São sete e não seis porque são contados aqui o Monte McKinley (Denali) pela América do Norte e o Aconcágua, na Cordilheira dos Andes, pela América do Sul. Ao todo, ela escalou cerca de 70 dos pontos mais elevados do planeta.
Embora Tabei se definisse como “uma dona de casa que escala montanhas”, o filme dirigido por Junji Sakamoto privilegia o seu pioneirismo no esporte. Principalmente a sua luta para ultrapassar as barreiras do sexismo tão culturalmente enraizado.
Formada em Literatura Inglesa na Showa Women’s University, de Tóquio, Tabei fundou em 1969 o Clube Feminino de Montanhismo. Em parte, ela abriu a associação para não precisar mais explicar os motivos que a levavam a praticar um esporte dominado por homens. A situação era recorrente nos outros clubes de montanhismo dos quais ela fazia parte.
As melhores cenas do filme reconstituem a expedição ao Everest, em que a equipe de 15 mulheres, liderada por Tabei, precisou driblar muitos desafios. A 6,3 mil metros de altitude, uma avalanche arrasou o acampamento, deixando Tabei soterrada inconsciente sob neve.
Após ser resgatada por um guia e passar dois dias se recuperando, a alpinista foi a única do grupo que conseguiu atingir o topo, 12 dias depois do deslizamento.
Rena Nōnen interpreta a versão mais jovem de Tabei, enquanto Sayuri Yoshinaga, uma das atrizes veteranas mais celebradas do Japão, assume a personagem na casa dos 70 anos.
Foi nesta fase da vida que a alpinista recebeu o diagnóstico de câncer de estômago terminal, o que não a impediu de continuar escalando ou promovendo o montanhismo.
Após o Grande Terremoto do Leste do Japão, ocorrido em 2011, Tabei passou a organizar excursões anuais para estudantes da região afetada. Para encorajá-los, ela levava os alunos do ensino médio para escalarem o Monte Fuji, o ponto mais alto do Japão, uma iniciativa que o filho mais velho da alpinista ainda mantém.

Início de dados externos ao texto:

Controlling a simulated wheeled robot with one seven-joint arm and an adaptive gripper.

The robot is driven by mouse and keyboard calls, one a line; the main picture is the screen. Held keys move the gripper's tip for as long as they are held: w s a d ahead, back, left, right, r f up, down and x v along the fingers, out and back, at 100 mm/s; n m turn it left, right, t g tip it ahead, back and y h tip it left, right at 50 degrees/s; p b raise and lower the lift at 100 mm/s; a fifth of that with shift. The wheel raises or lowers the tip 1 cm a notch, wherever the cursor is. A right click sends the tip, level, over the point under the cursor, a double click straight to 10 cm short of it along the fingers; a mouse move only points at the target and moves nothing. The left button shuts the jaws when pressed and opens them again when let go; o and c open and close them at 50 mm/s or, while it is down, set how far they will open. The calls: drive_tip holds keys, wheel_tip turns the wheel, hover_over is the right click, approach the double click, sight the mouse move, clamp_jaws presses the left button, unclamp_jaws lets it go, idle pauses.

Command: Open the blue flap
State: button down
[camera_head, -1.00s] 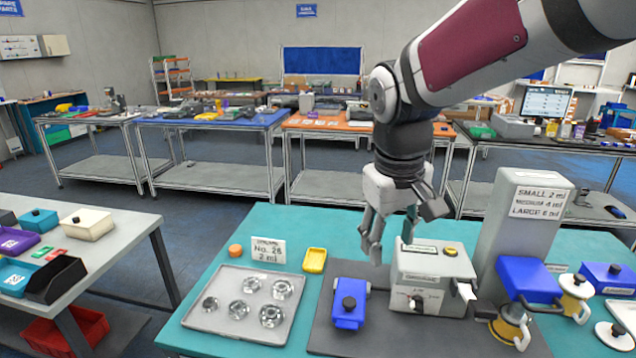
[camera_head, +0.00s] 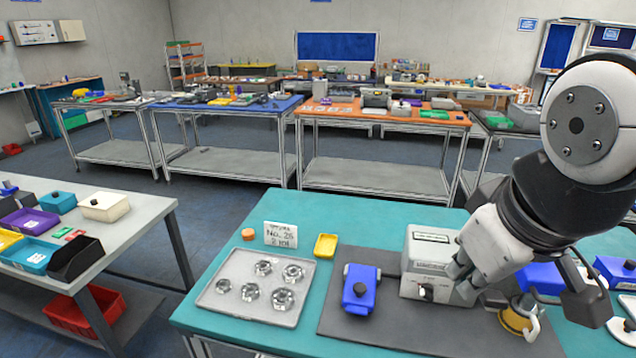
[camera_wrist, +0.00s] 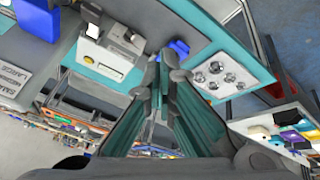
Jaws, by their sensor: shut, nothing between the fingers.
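A small blue block with a black knob (camera_head: 360,290) lies on the dark mat, left of the grey box; it also shows in the wrist view (camera_wrist: 179,48). A larger blue piece (camera_head: 537,279) is partly hidden behind my gripper; a big blue piece shows at the upper left of the wrist view (camera_wrist: 36,18). I cannot tell for sure which is the flap. My gripper (camera_head: 458,280) is shut and empty, in front of the grey box's right side as seen from the head camera. Its fingers (camera_wrist: 164,62) appear close together in the wrist view.
The grey box (camera_head: 427,262) has a dark front dial. A metal tray (camera_head: 232,298) holds several round metal parts. A yellow dish (camera_head: 325,246) and orange cap (camera_head: 249,234) lie on the teal table (camera_head: 345,218). A yellow and white item (camera_head: 518,316) stands below my gripper.

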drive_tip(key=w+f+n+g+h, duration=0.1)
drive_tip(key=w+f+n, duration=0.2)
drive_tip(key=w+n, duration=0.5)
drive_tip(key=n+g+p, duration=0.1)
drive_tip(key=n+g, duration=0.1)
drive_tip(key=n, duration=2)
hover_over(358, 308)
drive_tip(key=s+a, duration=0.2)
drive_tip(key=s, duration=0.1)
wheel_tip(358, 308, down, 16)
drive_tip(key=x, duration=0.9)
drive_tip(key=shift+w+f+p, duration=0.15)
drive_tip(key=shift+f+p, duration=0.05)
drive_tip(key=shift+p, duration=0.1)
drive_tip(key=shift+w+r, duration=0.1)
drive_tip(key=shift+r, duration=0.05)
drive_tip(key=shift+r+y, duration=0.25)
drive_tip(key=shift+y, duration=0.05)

Tabei ainda fundou o Himalayan Adventure Trust of Japan, uma organização preocupada com o impacto ambiental das expedições ao Everest e outras montanhas. Todas essas atividades, além de vários livros publicados sobre montanhismo, fazem parte do legado de Tabei.

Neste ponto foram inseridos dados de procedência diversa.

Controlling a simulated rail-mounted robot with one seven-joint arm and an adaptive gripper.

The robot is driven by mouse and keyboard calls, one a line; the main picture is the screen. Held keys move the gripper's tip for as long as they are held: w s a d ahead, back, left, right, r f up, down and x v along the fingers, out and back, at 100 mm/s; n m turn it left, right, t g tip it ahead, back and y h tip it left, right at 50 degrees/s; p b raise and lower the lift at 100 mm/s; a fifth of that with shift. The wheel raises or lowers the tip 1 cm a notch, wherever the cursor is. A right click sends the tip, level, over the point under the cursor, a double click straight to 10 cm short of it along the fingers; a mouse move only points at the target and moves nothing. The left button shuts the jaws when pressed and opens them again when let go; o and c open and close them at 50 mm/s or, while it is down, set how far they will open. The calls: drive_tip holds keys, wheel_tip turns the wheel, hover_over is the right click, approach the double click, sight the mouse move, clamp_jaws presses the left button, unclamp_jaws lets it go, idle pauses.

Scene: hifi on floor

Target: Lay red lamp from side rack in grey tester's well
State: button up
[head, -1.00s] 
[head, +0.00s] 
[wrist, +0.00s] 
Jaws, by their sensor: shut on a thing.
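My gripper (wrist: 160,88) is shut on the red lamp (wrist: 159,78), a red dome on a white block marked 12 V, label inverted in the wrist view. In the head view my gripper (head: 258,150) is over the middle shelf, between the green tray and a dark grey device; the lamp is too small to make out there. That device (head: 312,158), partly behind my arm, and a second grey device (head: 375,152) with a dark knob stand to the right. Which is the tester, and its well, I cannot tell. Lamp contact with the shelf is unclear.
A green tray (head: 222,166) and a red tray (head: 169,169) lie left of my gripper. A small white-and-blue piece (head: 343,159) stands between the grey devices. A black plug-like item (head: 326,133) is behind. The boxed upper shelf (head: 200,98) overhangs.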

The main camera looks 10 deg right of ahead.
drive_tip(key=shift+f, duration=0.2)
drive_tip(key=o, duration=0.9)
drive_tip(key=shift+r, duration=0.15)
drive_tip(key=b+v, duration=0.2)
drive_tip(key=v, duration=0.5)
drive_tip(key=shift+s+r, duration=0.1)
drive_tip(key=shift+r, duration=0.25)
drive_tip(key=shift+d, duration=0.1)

Para garantir uma boa representação da alpinista na pele de Sayuri Yoshinaga, atriz de 80 anos, Climbing for Life é estruturado como as memórias da protagonista.
O foco da produção, ainda sem data para estrear no Brasil, cai nos seus últimos anos de vida, com as suas conquistas da juventude relembradas em flashbacks.

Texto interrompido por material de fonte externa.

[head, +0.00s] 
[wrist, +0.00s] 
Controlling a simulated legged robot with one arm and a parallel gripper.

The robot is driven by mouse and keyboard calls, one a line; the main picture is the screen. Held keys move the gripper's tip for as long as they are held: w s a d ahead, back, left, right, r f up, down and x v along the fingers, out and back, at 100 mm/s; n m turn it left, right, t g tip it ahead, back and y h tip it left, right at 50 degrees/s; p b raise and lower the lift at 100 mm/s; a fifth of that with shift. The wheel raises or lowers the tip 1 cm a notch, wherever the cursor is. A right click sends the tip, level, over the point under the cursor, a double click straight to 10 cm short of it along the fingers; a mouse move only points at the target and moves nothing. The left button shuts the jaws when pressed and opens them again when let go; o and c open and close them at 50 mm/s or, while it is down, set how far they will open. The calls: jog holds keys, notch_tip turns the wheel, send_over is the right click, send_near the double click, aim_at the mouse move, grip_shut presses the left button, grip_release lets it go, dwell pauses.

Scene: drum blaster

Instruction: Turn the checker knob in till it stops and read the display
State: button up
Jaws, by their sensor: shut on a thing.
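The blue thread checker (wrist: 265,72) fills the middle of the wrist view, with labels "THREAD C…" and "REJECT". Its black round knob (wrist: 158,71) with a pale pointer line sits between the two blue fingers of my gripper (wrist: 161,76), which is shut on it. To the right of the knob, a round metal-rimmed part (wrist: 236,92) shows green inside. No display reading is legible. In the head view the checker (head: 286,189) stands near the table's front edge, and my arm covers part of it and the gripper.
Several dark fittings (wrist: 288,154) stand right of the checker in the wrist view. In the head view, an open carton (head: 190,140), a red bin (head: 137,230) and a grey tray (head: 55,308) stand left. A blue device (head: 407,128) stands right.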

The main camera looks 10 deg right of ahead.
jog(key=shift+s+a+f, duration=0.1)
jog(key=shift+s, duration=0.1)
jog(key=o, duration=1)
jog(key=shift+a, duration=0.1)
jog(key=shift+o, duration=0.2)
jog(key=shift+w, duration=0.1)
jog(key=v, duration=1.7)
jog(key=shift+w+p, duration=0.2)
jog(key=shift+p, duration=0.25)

“Este é o 124º filme de Sayuri Yoshinaga, que é um tesouro nacional no Japão. Eu a assisto na tela desde que era criança”, contou ao NeoFeed o diretor do filme, comentando a opção de abrir o filme com Yoshinaga. Esta é a segunda colaboração da dupla, depois de A Chorus of Angels (2012).
“No Japão, nós cultuamos a figura do ‘shokunin’. Ele é uma espécie de mestre, alguém que domina o seu ofício e se dedica durante a vida inteira ao aprimoramento e à busca pela excelência em seu trabalho”, disse o cineasta, que define tanto Tabei quanto Yoshinaga como “shokunins”. “São mulheres que transcendem a profissão, sendo capazes de viver ao máximo a sua vocação.”